Coolan has an interesting aim, to use crowdsourced reliability data on IT hardware, but while that project ramps up, the founder, former Facebook engineer Amir Michael, has found time to provide the answer to another set of questions - whether to build your own data center, use a colo, or move to the cloud. 

Coolan’s big idea is to gather up a number of large end users who don’t mind sharing anonymized data about the performance of hardware in their data centers, via a tiny piece of agent software. In return, they and the rest of the industry will get a huge data set that should spot trends in the performance of specific hardware brands and devices, empowering users to buy better, and vendors to build better kit.

That project is still progressing in private, but we’re expecting more details later this year. In the meantime, Michael contacted us to discuss a side project - a total cost of ownership (TCO) model, which should help with those tricky build, buy or lease decisions that data center owners face.

Amir Michael, Coolan
Amir Michael, Coolan – Coolan

Tackling costs  

“It’s not easy to decide on the cost points,” said Michael, who is also a founder of the Open Compute Project. Deciding between in-house data centers and colocation or cloud is always going to be complex, involving other aspects of an organization’s business, but “this tackles the cost side of the house”. 

The tool - a spreadsheet available through the Coolan blog, or directly here - lets users “go through and plug the numbers in, for what you pay for power and what the cost per server is,” says Michael.

There will be different tipping points making one option more favorable than the others, and there are a lot of variables, but Michael built the spreadsheet with help from a Google engineer and it will do a lot of the work for you, he told us.

There are two versions: one is blank waiting for the user’s own infrastructure data, while the other has been populated with information that Michael and colleagues researched.

The tool could be used by colo or cloud providers to position their offerings - and it has also had a lot of interest form hardware vendors, he said: “They want to understand how their products fit in, and what their pricing should be.”
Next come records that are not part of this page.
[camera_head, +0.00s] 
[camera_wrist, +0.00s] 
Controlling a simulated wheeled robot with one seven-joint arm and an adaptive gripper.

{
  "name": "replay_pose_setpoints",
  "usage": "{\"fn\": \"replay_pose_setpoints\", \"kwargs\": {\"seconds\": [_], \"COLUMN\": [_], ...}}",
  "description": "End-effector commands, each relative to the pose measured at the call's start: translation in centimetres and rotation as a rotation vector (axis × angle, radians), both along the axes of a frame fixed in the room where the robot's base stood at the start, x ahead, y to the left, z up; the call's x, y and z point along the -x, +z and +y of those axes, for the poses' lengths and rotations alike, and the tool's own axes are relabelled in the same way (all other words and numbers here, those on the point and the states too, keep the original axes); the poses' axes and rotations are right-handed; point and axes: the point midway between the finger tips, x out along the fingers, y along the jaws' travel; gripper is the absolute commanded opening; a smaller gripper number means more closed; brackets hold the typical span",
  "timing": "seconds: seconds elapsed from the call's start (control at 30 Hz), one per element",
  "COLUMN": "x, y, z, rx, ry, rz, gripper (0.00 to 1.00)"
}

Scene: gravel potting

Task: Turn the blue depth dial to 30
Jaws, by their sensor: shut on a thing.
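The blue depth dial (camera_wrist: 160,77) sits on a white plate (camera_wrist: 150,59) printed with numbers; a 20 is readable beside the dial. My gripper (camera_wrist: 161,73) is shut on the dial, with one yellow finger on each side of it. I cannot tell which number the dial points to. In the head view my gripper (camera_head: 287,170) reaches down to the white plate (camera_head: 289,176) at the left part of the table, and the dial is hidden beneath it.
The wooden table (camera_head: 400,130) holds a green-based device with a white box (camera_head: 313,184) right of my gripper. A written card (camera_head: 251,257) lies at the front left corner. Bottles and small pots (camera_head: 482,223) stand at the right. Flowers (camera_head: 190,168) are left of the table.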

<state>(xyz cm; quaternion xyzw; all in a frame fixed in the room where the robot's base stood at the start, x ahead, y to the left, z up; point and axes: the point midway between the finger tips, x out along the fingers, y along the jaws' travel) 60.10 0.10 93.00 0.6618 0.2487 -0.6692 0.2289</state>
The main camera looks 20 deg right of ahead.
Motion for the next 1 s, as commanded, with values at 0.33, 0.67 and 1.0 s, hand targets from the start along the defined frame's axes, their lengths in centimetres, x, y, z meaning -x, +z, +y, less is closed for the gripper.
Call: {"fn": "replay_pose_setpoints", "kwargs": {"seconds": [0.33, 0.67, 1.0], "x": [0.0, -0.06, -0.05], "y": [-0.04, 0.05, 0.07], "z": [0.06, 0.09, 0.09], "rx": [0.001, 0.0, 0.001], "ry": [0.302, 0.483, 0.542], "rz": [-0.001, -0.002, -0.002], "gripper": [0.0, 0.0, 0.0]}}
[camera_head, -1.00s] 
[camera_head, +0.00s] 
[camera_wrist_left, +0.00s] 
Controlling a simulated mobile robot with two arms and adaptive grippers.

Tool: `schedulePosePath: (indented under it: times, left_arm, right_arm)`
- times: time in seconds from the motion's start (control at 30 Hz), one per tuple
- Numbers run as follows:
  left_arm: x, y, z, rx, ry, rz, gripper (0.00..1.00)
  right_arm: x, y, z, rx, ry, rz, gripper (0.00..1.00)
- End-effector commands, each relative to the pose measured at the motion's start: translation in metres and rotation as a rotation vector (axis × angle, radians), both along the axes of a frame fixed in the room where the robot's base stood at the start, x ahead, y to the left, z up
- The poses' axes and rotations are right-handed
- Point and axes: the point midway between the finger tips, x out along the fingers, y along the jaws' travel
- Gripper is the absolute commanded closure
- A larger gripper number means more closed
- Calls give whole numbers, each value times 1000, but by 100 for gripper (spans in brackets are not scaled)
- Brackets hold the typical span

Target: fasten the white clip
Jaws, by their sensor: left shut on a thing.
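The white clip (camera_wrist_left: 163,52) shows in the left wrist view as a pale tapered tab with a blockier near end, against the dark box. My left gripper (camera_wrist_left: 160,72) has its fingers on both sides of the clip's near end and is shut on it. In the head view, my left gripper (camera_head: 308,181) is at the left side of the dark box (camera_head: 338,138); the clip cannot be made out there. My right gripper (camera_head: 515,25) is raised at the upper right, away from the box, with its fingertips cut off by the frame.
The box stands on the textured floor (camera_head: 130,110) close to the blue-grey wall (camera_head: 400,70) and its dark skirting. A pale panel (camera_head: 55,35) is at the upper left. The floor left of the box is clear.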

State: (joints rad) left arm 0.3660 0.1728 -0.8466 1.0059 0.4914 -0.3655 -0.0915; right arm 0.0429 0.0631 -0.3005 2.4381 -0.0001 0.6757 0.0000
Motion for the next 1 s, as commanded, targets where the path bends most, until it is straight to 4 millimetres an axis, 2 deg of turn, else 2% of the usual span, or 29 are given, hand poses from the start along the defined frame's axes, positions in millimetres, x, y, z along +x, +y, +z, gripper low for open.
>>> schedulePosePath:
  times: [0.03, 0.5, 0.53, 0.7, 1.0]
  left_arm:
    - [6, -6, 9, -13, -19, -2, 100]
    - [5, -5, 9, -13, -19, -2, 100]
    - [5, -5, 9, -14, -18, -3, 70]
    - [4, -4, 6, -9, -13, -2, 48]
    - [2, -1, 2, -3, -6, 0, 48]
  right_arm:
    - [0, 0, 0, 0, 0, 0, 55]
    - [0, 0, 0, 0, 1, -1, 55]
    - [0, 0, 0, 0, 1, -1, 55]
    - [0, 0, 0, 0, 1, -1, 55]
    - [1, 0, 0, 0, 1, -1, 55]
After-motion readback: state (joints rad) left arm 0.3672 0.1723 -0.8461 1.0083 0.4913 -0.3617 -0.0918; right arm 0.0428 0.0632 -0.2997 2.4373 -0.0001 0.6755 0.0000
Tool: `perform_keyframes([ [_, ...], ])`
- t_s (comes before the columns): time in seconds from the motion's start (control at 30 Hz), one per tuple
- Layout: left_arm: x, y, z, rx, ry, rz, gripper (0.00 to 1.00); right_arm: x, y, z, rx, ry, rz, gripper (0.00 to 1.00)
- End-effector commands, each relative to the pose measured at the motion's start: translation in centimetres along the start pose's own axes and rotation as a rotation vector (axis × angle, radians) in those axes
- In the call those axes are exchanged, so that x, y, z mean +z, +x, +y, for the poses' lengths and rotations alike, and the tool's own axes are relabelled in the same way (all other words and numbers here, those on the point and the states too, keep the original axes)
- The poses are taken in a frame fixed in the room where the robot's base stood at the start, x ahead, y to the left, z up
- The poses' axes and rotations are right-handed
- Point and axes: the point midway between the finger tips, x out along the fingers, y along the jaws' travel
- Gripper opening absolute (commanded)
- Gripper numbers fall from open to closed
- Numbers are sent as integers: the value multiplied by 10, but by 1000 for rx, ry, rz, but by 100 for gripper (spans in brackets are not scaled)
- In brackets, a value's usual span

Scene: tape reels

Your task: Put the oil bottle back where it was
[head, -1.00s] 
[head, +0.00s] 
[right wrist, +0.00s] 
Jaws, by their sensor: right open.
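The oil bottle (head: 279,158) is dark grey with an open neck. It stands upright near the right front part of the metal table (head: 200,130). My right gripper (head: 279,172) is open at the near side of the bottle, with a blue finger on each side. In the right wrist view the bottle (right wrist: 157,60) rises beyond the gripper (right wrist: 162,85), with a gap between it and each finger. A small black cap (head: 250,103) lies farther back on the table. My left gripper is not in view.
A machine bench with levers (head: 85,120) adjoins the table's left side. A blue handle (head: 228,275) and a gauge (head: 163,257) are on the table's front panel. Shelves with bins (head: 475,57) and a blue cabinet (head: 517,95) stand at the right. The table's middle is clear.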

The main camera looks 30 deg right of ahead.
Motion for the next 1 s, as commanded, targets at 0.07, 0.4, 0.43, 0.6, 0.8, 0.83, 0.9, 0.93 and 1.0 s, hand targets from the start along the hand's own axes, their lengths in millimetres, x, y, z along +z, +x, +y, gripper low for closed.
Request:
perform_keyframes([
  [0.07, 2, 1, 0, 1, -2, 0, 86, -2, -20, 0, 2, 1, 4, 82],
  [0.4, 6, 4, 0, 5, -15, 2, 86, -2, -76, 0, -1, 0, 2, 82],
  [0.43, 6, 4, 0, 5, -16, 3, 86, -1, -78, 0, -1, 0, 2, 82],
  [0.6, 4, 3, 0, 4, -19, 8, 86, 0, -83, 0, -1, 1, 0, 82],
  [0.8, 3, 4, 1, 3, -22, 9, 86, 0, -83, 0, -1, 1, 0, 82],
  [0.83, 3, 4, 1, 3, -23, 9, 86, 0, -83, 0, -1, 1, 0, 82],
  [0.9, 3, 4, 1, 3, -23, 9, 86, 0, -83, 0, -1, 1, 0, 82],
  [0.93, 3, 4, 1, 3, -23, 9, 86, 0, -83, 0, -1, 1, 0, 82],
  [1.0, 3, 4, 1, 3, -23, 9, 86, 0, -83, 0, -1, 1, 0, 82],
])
Comparison of energy costs
Comparison of energy costs – Coolan

The big question

No question is bigger than: “What cloud presence equates to a specific owned infrastructure footprint?” says Michael in the blog. The cloud has the edge in elastic computing and storage, availability, software tools, disaster recovery, and included labor, while owning your own infrastructure gives you control, architecture optimization, and the ability to scale.

Balancing that out is difficult, and needs to be done with the application owner, because “no one better understands the needs of the infrastructure and business.”

Once you have identified your options clearly, the model takes input that covers capex and opex for all the options, and presents its results in dollars.  

Michael gives an example, comparing the power costs over 18 years, within a colocation service and an internal data center, each with 4000 compute servers and 625 storage servers consuming around 1.5MW, but with a PUE of 1.3 in the colo and 1.15 in the custom built facility.

Unsurprisingly, it finds that energy costs are higher in the colo (there is a markup) but Michael finds a surprise: “Even at $0.50/kWh, the cost of energy is still relatively small compared to total cost in both cases.”

And if your data center has a different make-up or different efficiency levels (or if you think your energy price will be different), you can plug those numbers in too. 

“This TCO model is open and community-driven, so you can modify it to suit your purposes,” says Michael. ”We welcome you to share your changes and anything you discover during the process.”